### WRITTEN EXERCISE
Find every line containing the word "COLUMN" and report the count, nothing more.
******************************
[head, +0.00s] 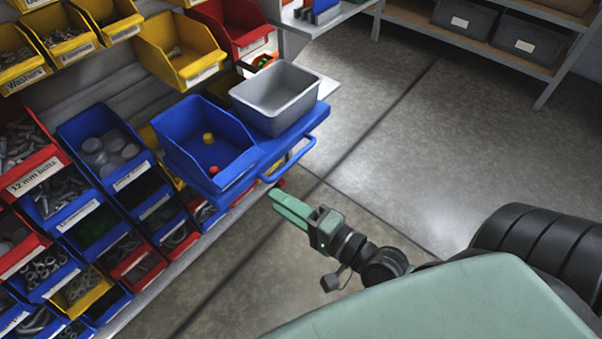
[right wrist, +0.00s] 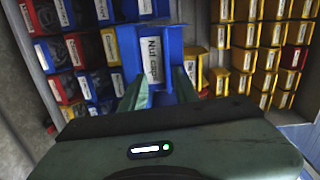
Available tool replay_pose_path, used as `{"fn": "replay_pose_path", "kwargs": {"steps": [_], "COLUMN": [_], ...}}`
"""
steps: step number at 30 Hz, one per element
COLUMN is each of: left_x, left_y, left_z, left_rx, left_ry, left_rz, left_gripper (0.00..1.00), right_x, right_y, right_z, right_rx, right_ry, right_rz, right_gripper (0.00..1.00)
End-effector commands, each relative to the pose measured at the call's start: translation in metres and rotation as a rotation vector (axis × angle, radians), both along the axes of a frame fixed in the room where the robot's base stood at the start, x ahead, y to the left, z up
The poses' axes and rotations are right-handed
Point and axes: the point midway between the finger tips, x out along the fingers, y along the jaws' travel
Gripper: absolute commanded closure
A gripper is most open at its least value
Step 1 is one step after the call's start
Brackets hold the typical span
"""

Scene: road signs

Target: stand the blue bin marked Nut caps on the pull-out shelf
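The blue bin (head: 208,150) sits on the left part of the blue pull-out shelf (head: 268,150), beside a grey bin. It is open-topped, with a yellow and a red cap inside. Its "Nut caps" label shows in the right wrist view, where the bin (right wrist: 174,44) is beyond my fingertips. My right gripper (head: 277,198) is empty, in front of and below the shelf, apart from the bin. Its two green fingers (right wrist: 159,88) stand apart in the right wrist view. My left gripper is in neither view. The bin's underside is hidden.
The grey bin (head: 276,96) takes up the shelf's right part. The shelf's handle (head: 290,162) sticks out near my right gripper. Racks of red, blue and yellow bins fill the left. Open floor (head: 440,140) lies right. Dark crates (head: 465,20) stand on a far rack.

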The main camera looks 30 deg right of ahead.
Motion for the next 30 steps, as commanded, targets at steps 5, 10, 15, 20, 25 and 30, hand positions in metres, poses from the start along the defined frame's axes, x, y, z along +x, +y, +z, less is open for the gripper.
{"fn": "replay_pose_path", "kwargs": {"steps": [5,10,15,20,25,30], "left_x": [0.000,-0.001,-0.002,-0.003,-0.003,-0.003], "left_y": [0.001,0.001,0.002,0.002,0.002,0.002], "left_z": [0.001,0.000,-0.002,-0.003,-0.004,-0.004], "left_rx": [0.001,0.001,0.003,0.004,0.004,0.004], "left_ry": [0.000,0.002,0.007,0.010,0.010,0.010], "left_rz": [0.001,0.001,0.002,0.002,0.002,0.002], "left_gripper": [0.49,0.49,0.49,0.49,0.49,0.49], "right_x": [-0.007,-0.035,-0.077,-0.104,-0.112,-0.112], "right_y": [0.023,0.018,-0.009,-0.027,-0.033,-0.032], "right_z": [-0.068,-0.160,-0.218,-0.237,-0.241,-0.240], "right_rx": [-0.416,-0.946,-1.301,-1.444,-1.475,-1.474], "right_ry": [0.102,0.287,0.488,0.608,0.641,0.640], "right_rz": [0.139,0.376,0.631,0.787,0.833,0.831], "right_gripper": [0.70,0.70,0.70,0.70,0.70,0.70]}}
******************************
### RESPONSE TO THIS TASK
2